It is that time again to share a recipe from our Thrifty Kitchen. I will be sharing a recipe for Baked Corn Casserole. This was a recipe that I just made up one day and it is really good (at least in our opinion!). This side dish was on our weekly menu for this week.
As I have mentioned before, I love being creative in the kitchen and creating my own concoctions! Many times, it is a disaster waiting to happen as my family sits at the table in anticipation and hesitation at the same time! But, every once in an experiment, something good comes from it. So we want to share this with you and hope you enjoy it too!
Baked Corn Casserole: This dish goes especially well as a side to a mexican type dinner – or whenever in the mood!
- 2 Cans corn
- 1 cup Sour Cream
- About 3/4 cup finely diced Green Peppers ( I typically use 1/2 of a Green Pepper)

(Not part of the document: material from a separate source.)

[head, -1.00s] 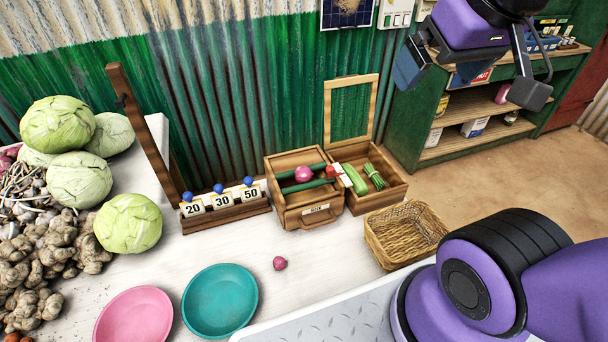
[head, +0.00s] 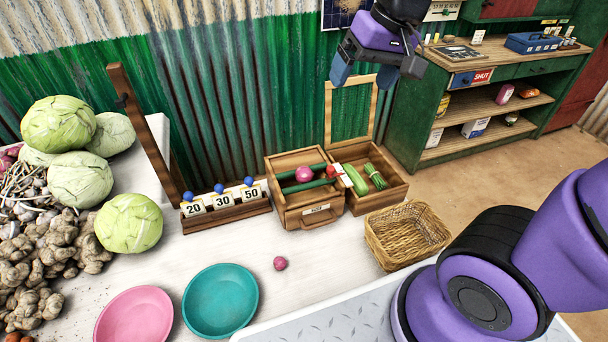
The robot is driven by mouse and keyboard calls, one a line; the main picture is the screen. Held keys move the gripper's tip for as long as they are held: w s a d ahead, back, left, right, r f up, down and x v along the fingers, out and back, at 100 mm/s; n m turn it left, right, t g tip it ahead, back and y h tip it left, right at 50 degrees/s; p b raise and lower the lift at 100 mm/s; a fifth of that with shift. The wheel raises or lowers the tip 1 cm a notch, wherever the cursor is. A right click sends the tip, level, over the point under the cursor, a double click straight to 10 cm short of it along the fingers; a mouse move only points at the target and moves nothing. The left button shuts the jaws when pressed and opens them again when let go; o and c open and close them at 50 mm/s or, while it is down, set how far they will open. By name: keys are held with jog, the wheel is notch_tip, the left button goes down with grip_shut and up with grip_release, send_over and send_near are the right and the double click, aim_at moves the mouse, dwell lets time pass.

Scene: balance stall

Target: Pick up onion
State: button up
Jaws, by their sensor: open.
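A small pink-red onion (head: 280,263) lies on the white table, right of the teal plate and in front of the wooden box. A larger pink round thing, perhaps another onion (head: 303,174), sits in the left compartment of the wooden box (head: 318,213) beside dark green rods. My gripper (head: 362,78) is up in the air at the top of the head view, above and behind the box. Its fingers are apart and nothing shows between them. It is well away from the small onion.
A pink plate (head: 135,318) and a teal plate (head: 220,302) lie at the front. A wicker basket (head: 407,233) stands right of the box. Number cards (head: 222,201), a wooden post (head: 145,130) and cabbages (head: 128,224) are to the left. Table around the small onion is clear.

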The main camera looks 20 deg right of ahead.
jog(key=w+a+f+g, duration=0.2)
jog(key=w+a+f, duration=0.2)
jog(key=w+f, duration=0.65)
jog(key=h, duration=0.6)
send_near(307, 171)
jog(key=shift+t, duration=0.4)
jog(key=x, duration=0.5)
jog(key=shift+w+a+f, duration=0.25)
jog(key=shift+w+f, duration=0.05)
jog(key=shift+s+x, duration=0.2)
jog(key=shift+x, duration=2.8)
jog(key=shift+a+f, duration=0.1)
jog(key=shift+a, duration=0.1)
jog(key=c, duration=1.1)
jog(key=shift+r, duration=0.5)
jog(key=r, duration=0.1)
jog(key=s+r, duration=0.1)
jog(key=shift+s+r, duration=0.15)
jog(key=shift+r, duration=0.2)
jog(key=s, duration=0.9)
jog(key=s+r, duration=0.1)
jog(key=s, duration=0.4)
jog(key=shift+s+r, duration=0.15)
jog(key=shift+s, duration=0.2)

- 1/4 cup finely diced onion or 1/4 cup rehydrated dried onions (for this recipe, I usually rehydrate as I dislike spending that much time to get finely sliced onions!)

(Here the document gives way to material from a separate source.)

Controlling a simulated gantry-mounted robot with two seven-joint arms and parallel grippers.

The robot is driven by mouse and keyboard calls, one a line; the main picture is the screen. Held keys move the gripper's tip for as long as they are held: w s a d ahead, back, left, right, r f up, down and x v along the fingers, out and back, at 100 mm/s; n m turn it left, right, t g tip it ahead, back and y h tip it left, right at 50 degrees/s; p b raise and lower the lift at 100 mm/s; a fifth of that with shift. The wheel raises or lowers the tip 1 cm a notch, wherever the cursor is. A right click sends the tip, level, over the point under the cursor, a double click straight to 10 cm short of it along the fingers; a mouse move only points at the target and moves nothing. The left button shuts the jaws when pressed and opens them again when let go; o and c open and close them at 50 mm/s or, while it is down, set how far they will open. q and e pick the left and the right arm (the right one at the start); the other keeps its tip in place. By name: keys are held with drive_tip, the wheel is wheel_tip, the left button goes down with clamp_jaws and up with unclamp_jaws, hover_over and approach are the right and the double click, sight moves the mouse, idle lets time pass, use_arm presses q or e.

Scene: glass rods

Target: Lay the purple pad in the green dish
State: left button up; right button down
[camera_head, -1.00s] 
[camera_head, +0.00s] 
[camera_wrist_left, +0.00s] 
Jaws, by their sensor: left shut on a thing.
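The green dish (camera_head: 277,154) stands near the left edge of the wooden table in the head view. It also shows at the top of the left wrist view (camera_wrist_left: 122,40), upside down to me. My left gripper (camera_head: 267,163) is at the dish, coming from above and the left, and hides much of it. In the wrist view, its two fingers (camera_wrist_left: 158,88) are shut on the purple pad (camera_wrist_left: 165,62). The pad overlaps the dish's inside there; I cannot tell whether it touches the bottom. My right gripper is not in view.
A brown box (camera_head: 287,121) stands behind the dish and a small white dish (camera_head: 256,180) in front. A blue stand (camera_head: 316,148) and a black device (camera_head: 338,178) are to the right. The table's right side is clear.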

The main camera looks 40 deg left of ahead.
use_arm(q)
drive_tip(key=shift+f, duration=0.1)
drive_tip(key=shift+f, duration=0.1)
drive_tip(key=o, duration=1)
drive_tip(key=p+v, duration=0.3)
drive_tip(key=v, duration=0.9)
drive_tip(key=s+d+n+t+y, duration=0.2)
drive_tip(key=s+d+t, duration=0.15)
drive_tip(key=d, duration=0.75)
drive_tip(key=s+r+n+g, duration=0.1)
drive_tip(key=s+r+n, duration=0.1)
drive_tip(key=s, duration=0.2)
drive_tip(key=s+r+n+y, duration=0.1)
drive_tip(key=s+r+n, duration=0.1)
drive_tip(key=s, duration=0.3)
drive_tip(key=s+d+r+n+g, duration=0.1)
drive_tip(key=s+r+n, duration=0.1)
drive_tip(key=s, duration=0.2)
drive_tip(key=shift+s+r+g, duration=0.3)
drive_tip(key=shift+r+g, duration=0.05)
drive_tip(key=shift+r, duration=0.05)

- 1 – 1.5 cup French’s Fried Onions
- A few dashes of salt
- A few dashes of pepper
- A few dashes of dried parsley
- Drain the liquid out of the cans of corn and dump into a medium bowl.

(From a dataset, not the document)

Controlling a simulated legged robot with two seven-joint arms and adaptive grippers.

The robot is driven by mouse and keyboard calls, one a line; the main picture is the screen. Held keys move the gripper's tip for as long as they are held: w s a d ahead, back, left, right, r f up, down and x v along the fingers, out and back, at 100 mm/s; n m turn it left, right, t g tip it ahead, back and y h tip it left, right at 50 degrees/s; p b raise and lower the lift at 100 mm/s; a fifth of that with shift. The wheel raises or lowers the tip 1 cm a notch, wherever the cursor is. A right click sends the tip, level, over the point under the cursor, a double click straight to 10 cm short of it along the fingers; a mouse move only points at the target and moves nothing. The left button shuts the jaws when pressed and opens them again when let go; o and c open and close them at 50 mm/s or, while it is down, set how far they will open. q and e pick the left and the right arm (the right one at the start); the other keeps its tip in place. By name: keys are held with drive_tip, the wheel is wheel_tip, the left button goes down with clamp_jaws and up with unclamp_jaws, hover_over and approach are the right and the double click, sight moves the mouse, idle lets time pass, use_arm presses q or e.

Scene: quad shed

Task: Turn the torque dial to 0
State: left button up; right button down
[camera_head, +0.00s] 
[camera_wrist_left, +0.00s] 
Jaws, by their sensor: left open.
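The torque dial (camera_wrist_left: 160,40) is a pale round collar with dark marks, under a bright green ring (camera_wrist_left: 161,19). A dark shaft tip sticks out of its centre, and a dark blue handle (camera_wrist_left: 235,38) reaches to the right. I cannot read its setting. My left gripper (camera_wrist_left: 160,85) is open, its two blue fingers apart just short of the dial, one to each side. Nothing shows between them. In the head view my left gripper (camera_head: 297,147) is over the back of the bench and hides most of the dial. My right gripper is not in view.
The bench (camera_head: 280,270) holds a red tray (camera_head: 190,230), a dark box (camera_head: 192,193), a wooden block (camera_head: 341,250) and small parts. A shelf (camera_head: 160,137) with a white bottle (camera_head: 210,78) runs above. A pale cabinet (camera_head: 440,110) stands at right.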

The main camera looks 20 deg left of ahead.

- Add the green pepper and mix
- Add the few dashes of salt and pepper to taste and mix
- Add the onion and mix
- Add the sour cream and mix
- Add 3/4 cup of the French’s Dried onions and mix
- Pour into a greased casserole dish
- Bake at 375 degrees for about 30 minutes or until bubbly.
- Sprinkle remaining French’s dried onions and dried parsley on top and bake for another 5 minutes (or stick it under the broiler for a few minutes to get a crispy top!)